नमो आशवे च वीजिराय च
namo āśave ca vījirāya ca (5:12)
Salutations to the one who pervades everywhere and moves swiftly.
Pervading everywhere is omnipresence and thus He is everywhere all the time. Āśav means quickness. Similarly ajira also mean quickness. Īśa Upaniṣad (verse 4) beautifully explains this. “Brahman is one without a second. It never moves, yet It goes faster than the mind. It is always ahead.....” Thus, His speed cannot be explained, as He is beyond time and space. Brahman is beyond time and space but due to the influence of māyā Brahman appears as if bound by time and space.
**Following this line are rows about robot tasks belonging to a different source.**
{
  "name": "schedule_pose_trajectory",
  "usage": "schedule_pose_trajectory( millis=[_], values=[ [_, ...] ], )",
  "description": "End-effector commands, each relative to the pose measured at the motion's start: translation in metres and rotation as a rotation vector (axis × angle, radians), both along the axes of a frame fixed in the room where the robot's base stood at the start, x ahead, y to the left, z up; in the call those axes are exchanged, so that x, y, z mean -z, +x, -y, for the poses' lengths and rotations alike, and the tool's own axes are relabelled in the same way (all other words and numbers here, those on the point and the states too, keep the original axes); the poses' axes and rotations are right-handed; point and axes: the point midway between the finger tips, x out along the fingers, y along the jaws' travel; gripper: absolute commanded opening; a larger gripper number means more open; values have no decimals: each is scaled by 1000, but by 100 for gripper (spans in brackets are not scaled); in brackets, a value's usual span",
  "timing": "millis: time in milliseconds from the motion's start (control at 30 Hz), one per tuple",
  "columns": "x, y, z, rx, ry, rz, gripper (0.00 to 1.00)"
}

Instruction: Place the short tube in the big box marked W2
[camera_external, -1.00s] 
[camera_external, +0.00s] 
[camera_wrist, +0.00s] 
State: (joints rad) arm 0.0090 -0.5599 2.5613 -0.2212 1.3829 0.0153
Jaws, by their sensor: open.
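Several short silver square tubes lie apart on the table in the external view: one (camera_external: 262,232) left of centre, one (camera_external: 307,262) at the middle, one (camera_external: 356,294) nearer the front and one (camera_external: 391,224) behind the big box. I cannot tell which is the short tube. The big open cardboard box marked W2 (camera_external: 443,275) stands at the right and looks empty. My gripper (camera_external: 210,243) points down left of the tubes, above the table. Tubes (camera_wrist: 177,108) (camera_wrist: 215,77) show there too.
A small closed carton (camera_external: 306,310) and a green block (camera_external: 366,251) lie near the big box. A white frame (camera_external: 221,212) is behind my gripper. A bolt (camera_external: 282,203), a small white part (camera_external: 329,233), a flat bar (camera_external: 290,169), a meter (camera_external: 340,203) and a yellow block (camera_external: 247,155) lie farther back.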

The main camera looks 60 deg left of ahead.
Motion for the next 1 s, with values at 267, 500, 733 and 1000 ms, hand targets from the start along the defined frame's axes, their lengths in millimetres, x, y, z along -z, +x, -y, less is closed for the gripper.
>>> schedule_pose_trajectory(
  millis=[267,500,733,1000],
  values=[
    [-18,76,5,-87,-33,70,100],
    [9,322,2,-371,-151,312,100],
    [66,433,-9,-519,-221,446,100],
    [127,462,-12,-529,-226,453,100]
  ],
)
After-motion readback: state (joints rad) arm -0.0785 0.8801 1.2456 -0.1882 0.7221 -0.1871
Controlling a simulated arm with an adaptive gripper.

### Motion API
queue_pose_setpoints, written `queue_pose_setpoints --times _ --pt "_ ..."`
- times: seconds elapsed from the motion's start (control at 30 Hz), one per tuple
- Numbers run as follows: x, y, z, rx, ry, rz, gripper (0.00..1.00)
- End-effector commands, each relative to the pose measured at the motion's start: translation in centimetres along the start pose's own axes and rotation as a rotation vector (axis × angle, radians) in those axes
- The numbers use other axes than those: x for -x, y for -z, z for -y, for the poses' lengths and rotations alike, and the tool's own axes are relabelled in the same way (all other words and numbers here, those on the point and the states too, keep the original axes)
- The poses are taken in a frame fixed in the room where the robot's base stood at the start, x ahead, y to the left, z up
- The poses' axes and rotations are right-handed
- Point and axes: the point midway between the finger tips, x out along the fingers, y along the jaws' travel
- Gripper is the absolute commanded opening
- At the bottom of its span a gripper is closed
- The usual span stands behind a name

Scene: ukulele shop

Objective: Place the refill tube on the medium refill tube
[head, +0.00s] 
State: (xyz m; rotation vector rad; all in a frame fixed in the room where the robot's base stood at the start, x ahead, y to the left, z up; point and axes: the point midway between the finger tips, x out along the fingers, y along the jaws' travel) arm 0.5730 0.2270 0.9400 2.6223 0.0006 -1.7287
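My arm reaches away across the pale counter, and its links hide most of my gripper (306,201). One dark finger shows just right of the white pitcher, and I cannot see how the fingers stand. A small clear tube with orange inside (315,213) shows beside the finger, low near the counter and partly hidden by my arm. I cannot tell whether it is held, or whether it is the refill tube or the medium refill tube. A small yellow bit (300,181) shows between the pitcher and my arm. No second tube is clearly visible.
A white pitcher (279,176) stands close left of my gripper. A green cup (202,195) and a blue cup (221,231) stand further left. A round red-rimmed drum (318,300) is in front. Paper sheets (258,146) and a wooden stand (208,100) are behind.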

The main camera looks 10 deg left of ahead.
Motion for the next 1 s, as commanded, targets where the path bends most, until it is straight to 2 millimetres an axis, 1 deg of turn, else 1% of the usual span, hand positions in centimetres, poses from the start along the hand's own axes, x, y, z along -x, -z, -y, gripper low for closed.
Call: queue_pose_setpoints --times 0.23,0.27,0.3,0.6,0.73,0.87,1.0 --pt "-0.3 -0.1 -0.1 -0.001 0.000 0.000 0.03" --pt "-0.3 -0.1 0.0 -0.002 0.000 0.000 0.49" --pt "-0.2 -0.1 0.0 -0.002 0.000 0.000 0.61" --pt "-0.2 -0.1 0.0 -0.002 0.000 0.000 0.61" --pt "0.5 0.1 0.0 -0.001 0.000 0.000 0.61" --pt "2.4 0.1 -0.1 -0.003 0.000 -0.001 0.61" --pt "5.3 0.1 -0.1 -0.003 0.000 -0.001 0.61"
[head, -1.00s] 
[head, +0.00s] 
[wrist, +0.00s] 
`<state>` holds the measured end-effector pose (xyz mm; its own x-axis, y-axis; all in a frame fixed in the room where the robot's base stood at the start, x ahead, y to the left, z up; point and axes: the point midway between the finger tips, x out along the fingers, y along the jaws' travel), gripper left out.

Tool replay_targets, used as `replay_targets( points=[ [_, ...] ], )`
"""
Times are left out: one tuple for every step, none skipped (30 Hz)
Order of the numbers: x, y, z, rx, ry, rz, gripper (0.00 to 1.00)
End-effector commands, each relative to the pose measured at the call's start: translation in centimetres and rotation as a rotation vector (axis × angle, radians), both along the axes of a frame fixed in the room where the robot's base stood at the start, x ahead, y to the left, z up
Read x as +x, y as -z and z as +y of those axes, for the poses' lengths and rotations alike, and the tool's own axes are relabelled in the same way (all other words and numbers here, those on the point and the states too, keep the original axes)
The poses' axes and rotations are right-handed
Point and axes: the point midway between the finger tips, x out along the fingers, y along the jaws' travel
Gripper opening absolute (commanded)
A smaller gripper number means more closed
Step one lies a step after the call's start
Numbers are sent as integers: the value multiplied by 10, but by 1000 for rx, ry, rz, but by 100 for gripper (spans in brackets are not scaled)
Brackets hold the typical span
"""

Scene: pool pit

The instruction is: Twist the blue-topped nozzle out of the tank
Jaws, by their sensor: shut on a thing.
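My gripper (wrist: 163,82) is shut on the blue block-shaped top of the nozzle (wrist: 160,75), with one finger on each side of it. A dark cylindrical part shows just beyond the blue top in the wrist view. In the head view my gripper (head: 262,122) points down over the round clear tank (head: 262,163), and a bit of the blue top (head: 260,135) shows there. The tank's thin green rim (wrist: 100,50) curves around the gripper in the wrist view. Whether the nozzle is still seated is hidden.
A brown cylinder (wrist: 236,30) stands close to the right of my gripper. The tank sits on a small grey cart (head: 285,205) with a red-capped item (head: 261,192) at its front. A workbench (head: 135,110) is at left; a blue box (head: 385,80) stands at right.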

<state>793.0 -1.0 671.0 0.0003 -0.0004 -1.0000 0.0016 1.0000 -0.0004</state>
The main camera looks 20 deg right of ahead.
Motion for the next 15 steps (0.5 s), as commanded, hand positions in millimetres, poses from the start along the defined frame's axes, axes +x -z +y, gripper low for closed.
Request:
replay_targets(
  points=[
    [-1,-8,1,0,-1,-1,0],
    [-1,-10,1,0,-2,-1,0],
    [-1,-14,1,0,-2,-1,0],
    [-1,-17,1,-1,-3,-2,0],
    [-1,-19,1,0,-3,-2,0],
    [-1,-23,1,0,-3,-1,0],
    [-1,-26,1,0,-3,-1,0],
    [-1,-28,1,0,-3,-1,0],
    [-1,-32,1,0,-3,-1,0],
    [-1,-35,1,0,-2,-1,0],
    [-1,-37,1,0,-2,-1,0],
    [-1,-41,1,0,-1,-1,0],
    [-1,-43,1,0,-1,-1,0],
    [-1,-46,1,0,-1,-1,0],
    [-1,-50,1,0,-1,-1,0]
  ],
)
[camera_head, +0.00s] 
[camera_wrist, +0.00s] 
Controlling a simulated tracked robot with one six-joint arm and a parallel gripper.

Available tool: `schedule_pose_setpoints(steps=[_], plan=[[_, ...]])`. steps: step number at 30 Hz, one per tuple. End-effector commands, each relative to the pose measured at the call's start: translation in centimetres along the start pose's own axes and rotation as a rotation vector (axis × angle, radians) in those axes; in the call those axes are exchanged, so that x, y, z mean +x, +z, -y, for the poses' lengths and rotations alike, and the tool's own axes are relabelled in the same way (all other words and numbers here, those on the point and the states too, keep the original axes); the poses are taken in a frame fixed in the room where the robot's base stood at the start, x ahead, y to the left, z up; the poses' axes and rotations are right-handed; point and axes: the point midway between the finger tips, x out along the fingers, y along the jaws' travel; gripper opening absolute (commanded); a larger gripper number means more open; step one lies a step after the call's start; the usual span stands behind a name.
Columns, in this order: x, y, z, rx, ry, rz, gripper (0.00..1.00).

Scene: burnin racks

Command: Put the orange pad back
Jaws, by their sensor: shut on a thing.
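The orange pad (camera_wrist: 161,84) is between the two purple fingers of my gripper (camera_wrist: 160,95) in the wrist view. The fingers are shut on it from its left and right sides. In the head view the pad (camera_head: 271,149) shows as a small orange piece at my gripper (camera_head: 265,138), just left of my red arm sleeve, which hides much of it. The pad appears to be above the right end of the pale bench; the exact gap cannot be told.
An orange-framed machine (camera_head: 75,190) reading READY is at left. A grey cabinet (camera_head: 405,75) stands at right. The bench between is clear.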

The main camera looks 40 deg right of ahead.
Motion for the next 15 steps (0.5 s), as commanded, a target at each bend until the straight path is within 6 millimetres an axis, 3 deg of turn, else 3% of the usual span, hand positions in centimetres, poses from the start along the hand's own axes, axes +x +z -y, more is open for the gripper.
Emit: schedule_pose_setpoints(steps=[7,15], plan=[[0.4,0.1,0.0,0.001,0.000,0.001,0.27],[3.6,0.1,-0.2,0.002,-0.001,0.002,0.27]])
For easier understanding, Brahman has two aspects – saguṇa (with attributes) and nirguṇa (without attributes).
नमः शीघ्रियाय च शीभ्याय च
namaḥ śīghriyāya ca śībhyāya ca (5:13)
Salutations to the One who is in the form of swift moving water and is present in water.
He is in the form of flowing water in rivers and the Overlord present in water.
नम ऊर्म्याय चावस्वन्याय च
nama ūrmyāya cāvasvanyāya ca (5:14)
He is present in the waves of water as well as in still water.
Ūrmi means wave. But it also refers to six waves of existence – heat, cold (both of the body), greed, illusion, hunger and thirst. There is another version comprising of hunger, thirst, decay, death, grief and illusion. As the Self, He is present in all these six, which are not avoidable. Still water means clean mind. When the mind is cleansed with the help of His Grace, conquering the six waves discussed above is possible. A perfect yogi attains all these qualities. But this is possible only when we are perpetually connected to Him.
नमः स्रोतस्याय च द्विप्याय च॥
namaḥ srotasyāya ca dvipyāya ca || (5:15)
Salutations to Him who is in the form of a stream and who is secluded in an island.
Streams mean flow of knowledge which ultimately makes a seeker to isolate himself to meditate (tapas) on Him in order to attain Him. Even in these stages, He is present. Omnipresence of Rudra is repeatedly emphasized in this anuvāka.